Supreme Court Decisions Addressing Conditional Pardons
The potential answer (or at least one among several potential answers) lies in the concept of conditional pardons, which have a well-accepted history that dates back at least as far as 1855.
In Ex Parte Wells, 59 U.S. 307 (1855), the Supreme Court assessed whether, in connection with a murder case, President Millard Fillmore had the authority to commute a defendant’s death sentence to a sentence of life without parole, subject to the condition that the defendant agree to the terms of the offer and not challenge the life sentence. In Wells, after accepting the commutation, the defendant-petitioner argued that the president possessed the authority to issue only absolute pardons, not conditional ones, and that the petitioner’s acceptance of the conditional pardon was made under duress. In rejecting both aspects of petitioner’s argument, Supreme Court Justice James M. Wayne traced the understood scope and meaning of the pardon power in England and the United States at the time that power was adopted in the United States Constitution, and further analyzed state court interpretations of the pardon power assigned to governors. In both parts of his analysis, Justice Wayne held that the executive clemency authority undoubtedly includes the ability to issue conditional pardons, and then tersely rejected the petitioner’s secondary argument, stating that “a man condemned to be hung cannot be permitted to escape the punishment altogether, by pleading that he had accepted his life by duress…”
Over a hundred years after the decision in Wells, the Supreme Court again addressed whether the executive clemency power included the ability to issue conditional pardons. In Schick v. Reed, 419 U.S. 256 (1974), the circumstances were not distinctly different from those in Wells. The defendant in Schickhad been court-martialed and sentenced to death in 1954 for murdering a young girl while he was stationed with the U.S. Army in Japan. Using the pardon power afforded him under the Constitution, President Eisenhower commuted the defendant-petitioner’s sentence from death to life imprisonment, subject to the condition that the defendant would not be eligible for parole. Analyzing the history of the pardon power through English common law and its adoption in the Constitution, and considering also the decision in Wells, Chief Justice Warren Burger reached the unequivocal conclusion that “the President has constitutional power to attach conditions to his commutation of any sentence.”
The Potential Benefits of Conditional Pardons
How, then, can the president’s ability to issue conditional pardons or commutations serve to mitigate the most notable downsides of this country’s growing pardon debacle? Stated differently, can conditional pardons allow the presidential exercise of the delineated pardon authority under the Constitution, but at the same time (a) lessen the negative impact of such pardons on public safety, (b) prevent (or aim to prevent) recidivism by pardoned defendants, (c) avoid disincentivizing prosecutors whose obligation to investigate and prosecute cases may inevitably be undermined when a wide swath of matters are abruptly ended through pardons and (d) avoid the extent to which pardons wipe out criminal financial penalties that in turn are used to protect victims and further the interests of the criminal justice system?
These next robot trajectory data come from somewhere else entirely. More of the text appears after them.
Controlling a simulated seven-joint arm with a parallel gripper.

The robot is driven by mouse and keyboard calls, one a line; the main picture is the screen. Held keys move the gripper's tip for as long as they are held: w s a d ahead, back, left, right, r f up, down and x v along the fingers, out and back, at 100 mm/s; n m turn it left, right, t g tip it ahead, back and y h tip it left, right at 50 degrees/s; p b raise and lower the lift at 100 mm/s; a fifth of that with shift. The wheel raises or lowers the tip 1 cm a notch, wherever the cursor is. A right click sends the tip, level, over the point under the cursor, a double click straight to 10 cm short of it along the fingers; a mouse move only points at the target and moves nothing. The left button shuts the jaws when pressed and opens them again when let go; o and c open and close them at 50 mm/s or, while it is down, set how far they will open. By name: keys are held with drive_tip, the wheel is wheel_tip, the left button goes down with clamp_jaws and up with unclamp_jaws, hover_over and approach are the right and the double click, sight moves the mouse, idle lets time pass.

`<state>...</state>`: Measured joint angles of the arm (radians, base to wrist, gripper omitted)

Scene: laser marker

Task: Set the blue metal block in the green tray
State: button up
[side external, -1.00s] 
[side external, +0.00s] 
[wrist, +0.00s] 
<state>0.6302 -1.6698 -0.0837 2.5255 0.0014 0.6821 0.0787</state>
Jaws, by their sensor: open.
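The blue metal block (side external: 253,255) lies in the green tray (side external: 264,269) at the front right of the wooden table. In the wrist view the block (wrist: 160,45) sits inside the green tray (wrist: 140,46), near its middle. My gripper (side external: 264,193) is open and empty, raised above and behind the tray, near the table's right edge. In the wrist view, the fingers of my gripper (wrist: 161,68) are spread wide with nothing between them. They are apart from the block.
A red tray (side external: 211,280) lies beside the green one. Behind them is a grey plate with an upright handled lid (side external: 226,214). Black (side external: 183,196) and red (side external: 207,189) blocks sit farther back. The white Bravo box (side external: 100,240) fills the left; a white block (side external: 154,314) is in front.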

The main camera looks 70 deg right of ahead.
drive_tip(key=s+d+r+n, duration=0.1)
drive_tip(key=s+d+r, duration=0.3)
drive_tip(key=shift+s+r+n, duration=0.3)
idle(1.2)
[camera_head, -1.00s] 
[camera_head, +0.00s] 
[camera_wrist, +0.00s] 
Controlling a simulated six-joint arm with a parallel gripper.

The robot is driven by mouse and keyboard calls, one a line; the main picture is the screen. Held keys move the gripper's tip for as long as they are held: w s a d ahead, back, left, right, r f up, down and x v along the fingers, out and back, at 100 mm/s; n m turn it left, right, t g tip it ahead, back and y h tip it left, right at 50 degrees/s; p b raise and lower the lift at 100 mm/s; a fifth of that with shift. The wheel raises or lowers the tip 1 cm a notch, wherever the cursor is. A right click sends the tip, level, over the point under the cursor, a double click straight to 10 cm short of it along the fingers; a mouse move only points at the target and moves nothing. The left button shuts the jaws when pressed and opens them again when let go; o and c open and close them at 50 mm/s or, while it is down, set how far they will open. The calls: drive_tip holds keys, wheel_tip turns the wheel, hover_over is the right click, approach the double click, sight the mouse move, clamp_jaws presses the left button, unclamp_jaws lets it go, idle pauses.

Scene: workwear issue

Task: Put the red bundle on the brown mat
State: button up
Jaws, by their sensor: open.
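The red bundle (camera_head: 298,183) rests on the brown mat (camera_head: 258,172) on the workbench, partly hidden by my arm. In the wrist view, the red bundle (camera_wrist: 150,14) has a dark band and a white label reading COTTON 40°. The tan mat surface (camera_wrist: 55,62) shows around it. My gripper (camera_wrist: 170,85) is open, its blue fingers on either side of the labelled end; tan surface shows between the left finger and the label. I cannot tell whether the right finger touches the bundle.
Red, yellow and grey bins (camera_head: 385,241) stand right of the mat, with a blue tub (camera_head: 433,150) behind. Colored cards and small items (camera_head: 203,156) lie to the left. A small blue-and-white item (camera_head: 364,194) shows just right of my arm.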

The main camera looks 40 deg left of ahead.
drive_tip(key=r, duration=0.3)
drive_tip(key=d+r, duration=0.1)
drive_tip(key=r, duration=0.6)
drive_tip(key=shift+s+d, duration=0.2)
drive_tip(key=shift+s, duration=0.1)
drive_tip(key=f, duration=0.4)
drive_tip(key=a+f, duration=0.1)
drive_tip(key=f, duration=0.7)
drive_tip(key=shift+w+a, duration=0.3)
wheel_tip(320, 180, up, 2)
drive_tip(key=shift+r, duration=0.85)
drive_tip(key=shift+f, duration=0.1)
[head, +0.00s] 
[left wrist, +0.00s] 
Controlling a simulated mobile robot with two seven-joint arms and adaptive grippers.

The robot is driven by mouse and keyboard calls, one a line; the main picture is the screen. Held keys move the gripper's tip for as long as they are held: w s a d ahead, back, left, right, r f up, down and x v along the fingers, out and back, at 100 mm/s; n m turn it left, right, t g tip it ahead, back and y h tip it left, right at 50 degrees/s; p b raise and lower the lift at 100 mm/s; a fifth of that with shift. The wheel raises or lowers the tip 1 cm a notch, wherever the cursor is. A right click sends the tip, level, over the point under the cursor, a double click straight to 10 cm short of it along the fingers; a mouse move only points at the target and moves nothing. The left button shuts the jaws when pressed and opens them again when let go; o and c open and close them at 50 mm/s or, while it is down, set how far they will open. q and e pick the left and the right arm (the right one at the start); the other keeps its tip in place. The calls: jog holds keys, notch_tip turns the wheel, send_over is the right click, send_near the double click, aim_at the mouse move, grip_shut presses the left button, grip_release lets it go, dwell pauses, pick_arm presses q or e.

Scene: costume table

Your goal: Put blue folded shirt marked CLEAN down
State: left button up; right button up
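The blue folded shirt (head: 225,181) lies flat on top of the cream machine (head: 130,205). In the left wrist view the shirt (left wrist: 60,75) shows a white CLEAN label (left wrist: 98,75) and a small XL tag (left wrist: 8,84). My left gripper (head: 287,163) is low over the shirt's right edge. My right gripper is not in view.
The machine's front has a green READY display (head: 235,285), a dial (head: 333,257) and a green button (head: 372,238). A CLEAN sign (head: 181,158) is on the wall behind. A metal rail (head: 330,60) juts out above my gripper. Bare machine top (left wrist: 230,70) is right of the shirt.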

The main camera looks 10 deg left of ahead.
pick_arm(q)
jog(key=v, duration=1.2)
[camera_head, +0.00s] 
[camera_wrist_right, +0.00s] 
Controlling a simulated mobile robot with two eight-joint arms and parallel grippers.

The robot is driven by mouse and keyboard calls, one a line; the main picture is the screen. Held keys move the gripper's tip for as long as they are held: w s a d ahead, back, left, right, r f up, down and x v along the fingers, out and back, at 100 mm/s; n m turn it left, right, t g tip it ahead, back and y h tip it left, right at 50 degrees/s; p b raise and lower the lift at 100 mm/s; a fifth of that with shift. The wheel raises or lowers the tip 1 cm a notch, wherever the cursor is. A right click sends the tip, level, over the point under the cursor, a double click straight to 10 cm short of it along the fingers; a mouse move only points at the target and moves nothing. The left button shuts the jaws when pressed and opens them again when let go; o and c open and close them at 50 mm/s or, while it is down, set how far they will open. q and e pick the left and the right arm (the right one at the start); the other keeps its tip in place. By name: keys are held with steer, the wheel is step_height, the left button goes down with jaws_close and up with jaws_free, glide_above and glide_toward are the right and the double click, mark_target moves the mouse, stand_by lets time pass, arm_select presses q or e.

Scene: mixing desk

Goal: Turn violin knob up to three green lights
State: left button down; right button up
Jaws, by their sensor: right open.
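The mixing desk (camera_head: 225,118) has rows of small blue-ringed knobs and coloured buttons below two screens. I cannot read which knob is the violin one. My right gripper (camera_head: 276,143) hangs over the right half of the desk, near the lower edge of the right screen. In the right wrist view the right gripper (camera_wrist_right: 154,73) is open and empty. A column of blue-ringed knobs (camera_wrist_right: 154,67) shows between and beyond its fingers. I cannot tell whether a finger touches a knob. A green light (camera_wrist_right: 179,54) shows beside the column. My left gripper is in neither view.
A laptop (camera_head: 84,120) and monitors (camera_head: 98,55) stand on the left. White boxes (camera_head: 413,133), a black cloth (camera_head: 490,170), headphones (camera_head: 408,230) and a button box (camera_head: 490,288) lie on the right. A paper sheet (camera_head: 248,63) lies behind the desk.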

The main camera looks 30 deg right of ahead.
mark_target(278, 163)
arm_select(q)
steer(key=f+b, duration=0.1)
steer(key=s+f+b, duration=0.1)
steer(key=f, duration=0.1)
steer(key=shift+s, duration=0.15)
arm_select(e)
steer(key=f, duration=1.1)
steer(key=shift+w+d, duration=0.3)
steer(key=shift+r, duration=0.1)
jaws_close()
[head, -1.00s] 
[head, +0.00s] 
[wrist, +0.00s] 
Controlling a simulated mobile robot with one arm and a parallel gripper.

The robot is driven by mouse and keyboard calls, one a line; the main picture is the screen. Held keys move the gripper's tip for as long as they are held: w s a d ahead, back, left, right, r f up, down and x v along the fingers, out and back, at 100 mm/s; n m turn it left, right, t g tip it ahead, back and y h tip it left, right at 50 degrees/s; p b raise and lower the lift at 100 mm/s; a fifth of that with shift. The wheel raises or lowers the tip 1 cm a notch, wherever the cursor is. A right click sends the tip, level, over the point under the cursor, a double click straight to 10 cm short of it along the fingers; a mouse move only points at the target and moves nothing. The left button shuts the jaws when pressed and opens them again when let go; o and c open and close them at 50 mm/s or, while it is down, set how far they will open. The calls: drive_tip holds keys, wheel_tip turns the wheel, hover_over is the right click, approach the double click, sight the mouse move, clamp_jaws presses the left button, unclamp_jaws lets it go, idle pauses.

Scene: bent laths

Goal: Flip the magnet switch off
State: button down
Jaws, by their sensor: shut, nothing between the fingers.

The conditional pardon carries the potential to achieve all of these ends, and has pre-existing analogues in the federal criminal justice system. Were the president to condition a pardon or commutation on the requirement that a defendant not commit additional crimes within a specified period of time, as is already effectively required under the federal system of supervised release, pardoned defendants would be strongly incentivized to follow the law, because doing otherwise could result in the restoration of their conviction and sentence, the return to prison, and the loss of the benefits the executive clemency decision had given them in the first place. Non-prosecution agreements operate similarly, and could readily be applied to the executive clemency context. Specifically, a defendant who receives a pardon or commutation, like those who enter into non-prosecution agreements, could be required to agree that if they do not conform their behavior to the law for a set period of time, the government may prosecute them (or, in the case of pardons, reinstate their conviction) and pursue appropriate punishment.
Further, although the exchange of payments for pardons carries inherently problematic associations, defendants seeking a pardon or commutation could agree that such clemency will be afforded to them only if they agree to pay the fines, forfeiture, or restitution that were imposed as a result of the underlying offense. In fact, sentencing commutations already can require a defendant to pay existing financial penalties while reducing or eliminating other aspects of a sentence, such as prison time. Applying the same concept in the pardon context by conditioning a pardon on the agreement to pay financial penalties is thus not a substantial leap, and can achieve many of the underlying goals of a pardon while at the same time avoiding the erasure of fines and other such recoveries that are used to fund victim assistance funds and pay for programs intended to prevent offenses in the first place.
Practical Considerations and Takeaways
To be clear, although there are substantial benefits available through the use of pardons conditioned on the payment of financial penalties or future conformity to the law, it would be naïve to think that such measures are likely to be adopted.
If the goal of pardons is to allow supporters, political allies, or family members and friends to walk away from the consequences of their actions, conditional pardons will not be adopted. Likewise, if the purpose of specific pardon or sentence commutation decisions is to address a concern that the pardoned individual was victimized by an overly-aggressive prosecution, to effectively vacate a conviction arising from conduct that the executive branch does not believe should have been a crime in the first place, or to eliminate the collateral consequences of a conviction, there will be little incentive for the executive branch to utilize anything other than its absolute and unconditional pardon power.
On the other hand, if the continued aggressive use of pardons begins to take a toll in the court of public opinion, and by extension, at the ballot box, then conditional pardons may provide a path back to normalcy that is not only modest and reasonable, but also consistent with existing constitutional principles and the scope of the pardon power as it already exists today.